### Task directions:
Restate each of the lines below word for word and drop every picture.

(Records contained in a dataset)
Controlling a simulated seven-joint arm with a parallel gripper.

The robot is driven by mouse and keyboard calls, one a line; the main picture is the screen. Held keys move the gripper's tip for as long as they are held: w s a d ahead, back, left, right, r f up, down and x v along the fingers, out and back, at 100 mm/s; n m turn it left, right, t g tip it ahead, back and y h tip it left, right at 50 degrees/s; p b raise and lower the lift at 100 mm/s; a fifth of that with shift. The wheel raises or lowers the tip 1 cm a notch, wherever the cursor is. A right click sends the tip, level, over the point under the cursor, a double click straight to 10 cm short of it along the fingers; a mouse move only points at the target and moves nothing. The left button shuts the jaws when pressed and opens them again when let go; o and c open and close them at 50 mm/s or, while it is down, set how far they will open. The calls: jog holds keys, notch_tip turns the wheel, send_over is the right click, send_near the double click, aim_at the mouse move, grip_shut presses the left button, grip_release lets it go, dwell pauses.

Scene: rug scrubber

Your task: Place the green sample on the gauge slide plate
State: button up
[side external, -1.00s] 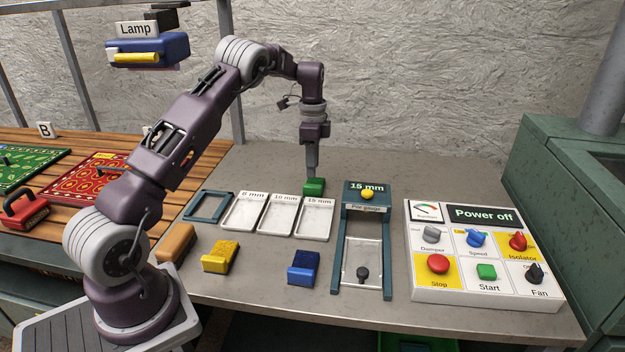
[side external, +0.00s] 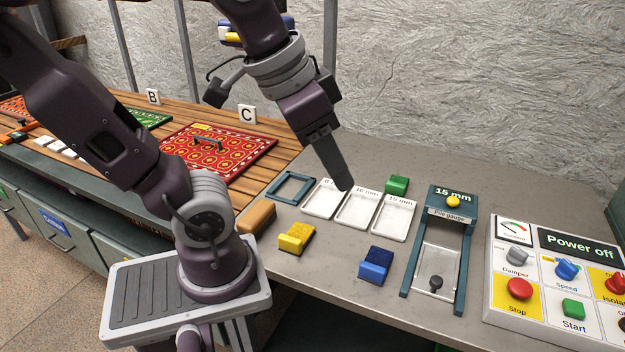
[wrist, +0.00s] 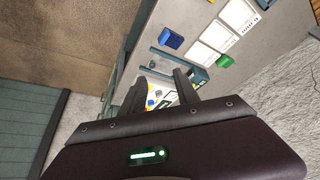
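The green sample (side external: 397,185) is a small block on the grey bench, behind the 15 mm tray and left of the pile gauge. It also shows in the wrist view (wrist: 225,61). The gauge slide plate (side external: 432,262) is a pale plate with a black knob, lying between the gauge's blue-green side rails. No sample is on it. My gripper (side external: 343,186) appears left of the green sample, over the trays in the picture, and apart from the sample. In the wrist view its two fingers (wrist: 160,88) are spread with nothing held between them.
The pile gauge (side external: 452,214) reads 15 mm and has a yellow button. White trays (side external: 357,212) lie left of it. A yellow block (side external: 296,238) and a blue block (side external: 375,265) sit in front. The control panel (side external: 550,265) at right reads Power off.

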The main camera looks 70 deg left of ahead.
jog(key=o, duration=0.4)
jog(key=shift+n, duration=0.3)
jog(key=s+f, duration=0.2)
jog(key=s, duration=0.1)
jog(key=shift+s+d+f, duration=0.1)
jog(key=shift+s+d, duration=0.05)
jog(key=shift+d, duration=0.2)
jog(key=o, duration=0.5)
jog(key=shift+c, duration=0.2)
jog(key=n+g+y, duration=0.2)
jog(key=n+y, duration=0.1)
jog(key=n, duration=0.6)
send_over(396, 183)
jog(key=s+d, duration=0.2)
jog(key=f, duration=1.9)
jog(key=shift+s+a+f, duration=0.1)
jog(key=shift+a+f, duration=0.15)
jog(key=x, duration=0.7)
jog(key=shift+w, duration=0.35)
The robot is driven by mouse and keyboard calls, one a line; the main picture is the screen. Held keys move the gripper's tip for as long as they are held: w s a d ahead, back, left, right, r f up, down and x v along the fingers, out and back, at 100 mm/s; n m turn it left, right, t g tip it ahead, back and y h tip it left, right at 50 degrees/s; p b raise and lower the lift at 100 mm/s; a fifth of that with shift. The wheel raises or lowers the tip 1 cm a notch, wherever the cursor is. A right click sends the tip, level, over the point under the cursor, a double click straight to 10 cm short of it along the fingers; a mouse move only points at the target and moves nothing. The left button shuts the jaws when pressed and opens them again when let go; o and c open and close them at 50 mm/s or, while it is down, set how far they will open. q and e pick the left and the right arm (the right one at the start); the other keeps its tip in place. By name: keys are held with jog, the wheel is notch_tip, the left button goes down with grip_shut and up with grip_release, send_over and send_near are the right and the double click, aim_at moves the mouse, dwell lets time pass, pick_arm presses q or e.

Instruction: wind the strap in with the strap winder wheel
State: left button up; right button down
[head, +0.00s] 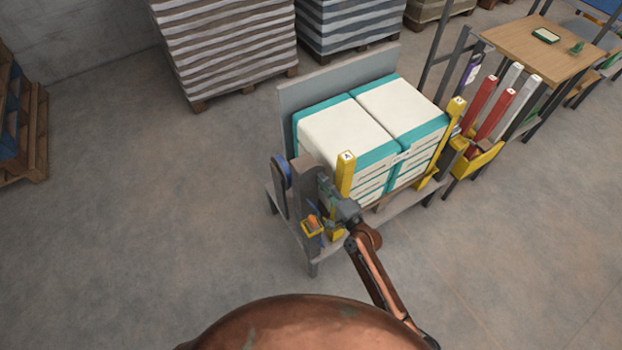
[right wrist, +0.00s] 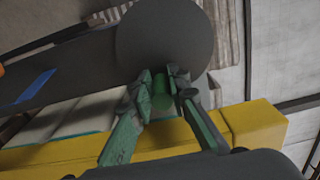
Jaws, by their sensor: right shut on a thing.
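The strap winder wheel shows in the right wrist view as a grey disc (right wrist: 165,38) with a green knob (right wrist: 162,92) standing out from it. My right gripper (right wrist: 162,90) has its two green-padded fingers closed around this knob. In the head view my right gripper (head: 332,192) reaches the near left corner of the stand, beside the grey-brown post; the wheel is mostly hidden there. A blue strip, perhaps the strap, shows on a dark upright (head: 281,175). A blue strip also shows in the right wrist view (right wrist: 36,88). My left gripper is not in view.
A yellow post (head: 346,172) stands right by my right gripper, and another yellow post (head: 456,112) is farther right. White and teal sacks (head: 345,130) fill the stand.

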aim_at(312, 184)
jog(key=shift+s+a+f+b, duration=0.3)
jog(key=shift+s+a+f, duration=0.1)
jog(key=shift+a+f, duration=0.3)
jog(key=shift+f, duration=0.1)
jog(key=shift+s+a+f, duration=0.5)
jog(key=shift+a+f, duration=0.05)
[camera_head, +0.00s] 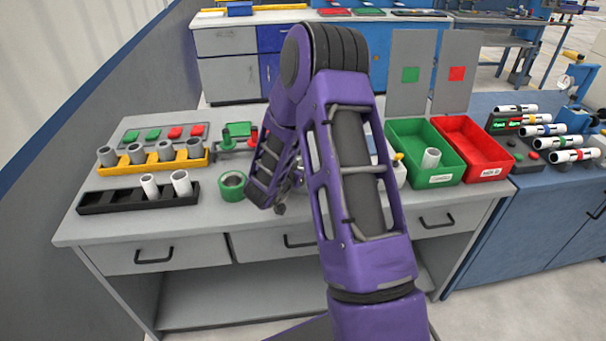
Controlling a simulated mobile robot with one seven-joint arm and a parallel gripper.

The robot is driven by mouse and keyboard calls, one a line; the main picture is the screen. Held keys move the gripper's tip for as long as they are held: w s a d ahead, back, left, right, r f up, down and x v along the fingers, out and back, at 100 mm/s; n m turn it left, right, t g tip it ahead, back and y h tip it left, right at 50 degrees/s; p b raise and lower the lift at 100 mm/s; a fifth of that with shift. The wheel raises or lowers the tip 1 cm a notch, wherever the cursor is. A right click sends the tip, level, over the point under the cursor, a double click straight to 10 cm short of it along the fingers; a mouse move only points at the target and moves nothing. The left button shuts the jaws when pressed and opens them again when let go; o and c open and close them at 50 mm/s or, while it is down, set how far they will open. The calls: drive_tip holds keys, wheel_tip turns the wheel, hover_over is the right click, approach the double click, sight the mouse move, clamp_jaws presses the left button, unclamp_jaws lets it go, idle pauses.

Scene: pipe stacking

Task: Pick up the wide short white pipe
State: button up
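Two white pipes stand upright at the right part of the black tray (97,204), at the left front of the grey table. The left one (149,187) looks narrower; the right one (181,184) looks wider. Another short white pipe (431,160) stands in the green bin (403,134); its full height is hidden by the bin. My gripper (280,208) is near the middle of the table, right of the black tray and apart from these pipes. It is mostly hidden by my purple arm, so its fingers cannot be made out.
A green ring-like roll (232,187) lies between the black tray and my arm. A yellow rack (133,168) with several grey pipes stands behind the tray. A red bin (482,160) is beside the green one. Banded white pipes (574,155) lie on the blue bench at right.

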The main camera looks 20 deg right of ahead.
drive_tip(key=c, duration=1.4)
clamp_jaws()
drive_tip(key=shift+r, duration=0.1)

### Result:
Controlling a simulated seven-joint arm with a parallel gripper.

The robot is driven by mouse and keyboard calls, one a line; the main picture is the screen. Held keys move the gripper's tip for as long as they are held: w s a d ahead, back, left, right, r f up, down and x v along the fingers, out and back, at 100 mm/s; n m turn it left, right, t g tip it ahead, back and y h tip it left, right at 50 degrees/s; p b raise and lower the lift at 100 mm/s; a fifth of that with shift. The wheel raises or lowers the tip 1 cm a notch, wherever the cursor is. A right click sends the tip, level, over the point under the cursor, a double click straight to 10 cm short of it along the fingers; a mouse move only points at the target and moves nothing. The left button shuts the jaws when pressed and opens them again when let go; o and c open and close them at 50 mm/s or, while it is down, set how far they will open. The calls: jog holds keys, notch_tip turns the wheel, send_over is the right click, send_near the double click, aim_at the mouse move, grip_shut presses the left button, grip_release lets it go, dwell pauses.

Scene: rug scrubber

Your task: Place the green sample on the gauge slide plate
State: button up
[side external, -1.00s] 
[side external, +0.00s] 
[wrist, +0.00s] 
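The green sample (side external: 397,185) is a small block on the grey bench, behind the 15 mm tray and left of the pile gauge. It also shows in the wrist view (wrist: 225,61). The gauge slide plate (side external: 432,262) is a pale plate with a black knob, lying between the gauge's blue-green side rails. No sample is on it. My gripper (side external: 343,186) appears left of the green sample, over the trays in the picture, and apart from the sample. In the wrist view its two fingers (wrist: 160,88) are spread with nothing held between them.
The pile gauge (side external: 452,214) reads 15 mm and has a yellow button. White trays (side external: 357,212) lie left of it. A yellow block (side external: 296,238) and a blue block (side external: 375,265) sit in front. The control panel (side external: 550,265) at right reads Power off.

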The main camera looks 70 deg left of ahead.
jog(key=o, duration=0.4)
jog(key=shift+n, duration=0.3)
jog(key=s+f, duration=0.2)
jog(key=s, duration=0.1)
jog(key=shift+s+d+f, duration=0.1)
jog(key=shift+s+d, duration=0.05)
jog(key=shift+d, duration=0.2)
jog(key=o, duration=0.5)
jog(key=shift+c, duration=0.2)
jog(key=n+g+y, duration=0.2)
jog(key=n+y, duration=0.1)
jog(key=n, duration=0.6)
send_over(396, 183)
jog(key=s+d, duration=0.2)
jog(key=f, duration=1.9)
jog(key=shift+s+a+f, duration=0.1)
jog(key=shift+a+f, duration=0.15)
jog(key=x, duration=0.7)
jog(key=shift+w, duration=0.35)
The robot is driven by mouse and keyboard calls, one a line; the main picture is the screen. Held keys move the gripper's tip for as long as they are held: w s a d ahead, back, left, right, r f up, down and x v along the fingers, out and back, at 100 mm/s; n m turn it left, right, t g tip it ahead, back and y h tip it left, right at 50 degrees/s; p b raise and lower the lift at 100 mm/s; a fifth of that with shift. The wheel raises or lowers the tip 1 cm a notch, wherever the cursor is. A right click sends the tip, level, over the point under the cursor, a double click straight to 10 cm short of it along the fingers; a mouse move only points at the target and moves nothing. The left button shuts the jaws when pressed and opens them again when let go; o and c open and close them at 50 mm/s or, while it is down, set how far they will open. q and e pick the left and the right arm (the right one at the start); the other keeps its tip in place. By name: keys are held with jog, the wheel is notch_tip, the left button goes down with grip_shut and up with grip_release, send_over and send_near are the right and the double click, aim_at moves the mouse, dwell lets time pass, pick_arm presses q or e.

Instruction: wind the strap in with the strap winder wheel
State: left button up; right button down
[head, +0.00s] 
[right wrist, +0.00s] 
Jaws, by their sensor: right shut on a thing.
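The strap winder wheel shows in the right wrist view as a grey disc (right wrist: 165,38) with a green knob (right wrist: 162,92) standing out from it. My right gripper (right wrist: 162,90) has its two green-padded fingers closed around this knob. In the head view my right gripper (head: 332,192) reaches the near left corner of the stand, beside the grey-brown post; the wheel is mostly hidden there. A blue strip, perhaps the strap, shows on a dark upright (head: 281,175). A blue strip also shows in the right wrist view (right wrist: 36,88). My left gripper is not in view.
A yellow post (head: 346,172) stands right by my right gripper, and another yellow post (head: 456,112) is farther right. White and teal sacks (head: 345,130) fill the stand.

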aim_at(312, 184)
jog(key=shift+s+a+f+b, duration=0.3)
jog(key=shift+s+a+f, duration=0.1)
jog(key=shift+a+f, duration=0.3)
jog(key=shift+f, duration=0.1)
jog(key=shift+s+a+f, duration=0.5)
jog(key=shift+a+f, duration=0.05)
[camera_head, +0.00s] 
Controlling a simulated mobile robot with one seven-joint arm and a parallel gripper.

The robot is driven by mouse and keyboard calls, one a line; the main picture is the screen. Held keys move the gripper's tip for as long as they are held: w s a d ahead, back, left, right, r f up, down and x v along the fingers, out and back, at 100 mm/s; n m turn it left, right, t g tip it ahead, back and y h tip it left, right at 50 degrees/s; p b raise and lower the lift at 100 mm/s; a fifth of that with shift. The wheel raises or lowers the tip 1 cm a notch, wherever the cursor is. A right click sends the tip, level, over the point under the cursor, a double click straight to 10 cm short of it along the fingers; a mouse move only points at the target and moves nothing. The left button shuts the jaws when pressed and opens them again when let go; o and c open and close them at 50 mm/s or, while it is down, set how far they will open. The calls: drive_tip holds keys, wheel_tip turns the wheel, hover_over is the right click, approach the double click, sight the mouse move, clamp_jaws presses the left button, unclamp_jaws lets it go, idle pauses.

Scene: pipe stacking

Task: Pick up the wide short white pipe
State: button up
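Two white pipes stand upright at the right part of the black tray (97,204), at the left front of the grey table. The left one (149,187) looks narrower; the right one (181,184) looks wider. Another short white pipe (431,160) stands in the green bin (403,134); its full height is hidden by the bin. My gripper (280,208) is near the middle of the table, right of the black tray and apart from these pipes. It is mostly hidden by my purple arm, so its fingers cannot be made out.
A green ring-like roll (232,187) lies between the black tray and my arm. A yellow rack (133,168) with several grey pipes stands behind the tray. A red bin (482,160) is beside the green one. Banded white pipes (574,155) lie on the blue bench at right.

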The main camera looks 20 deg right of ahead.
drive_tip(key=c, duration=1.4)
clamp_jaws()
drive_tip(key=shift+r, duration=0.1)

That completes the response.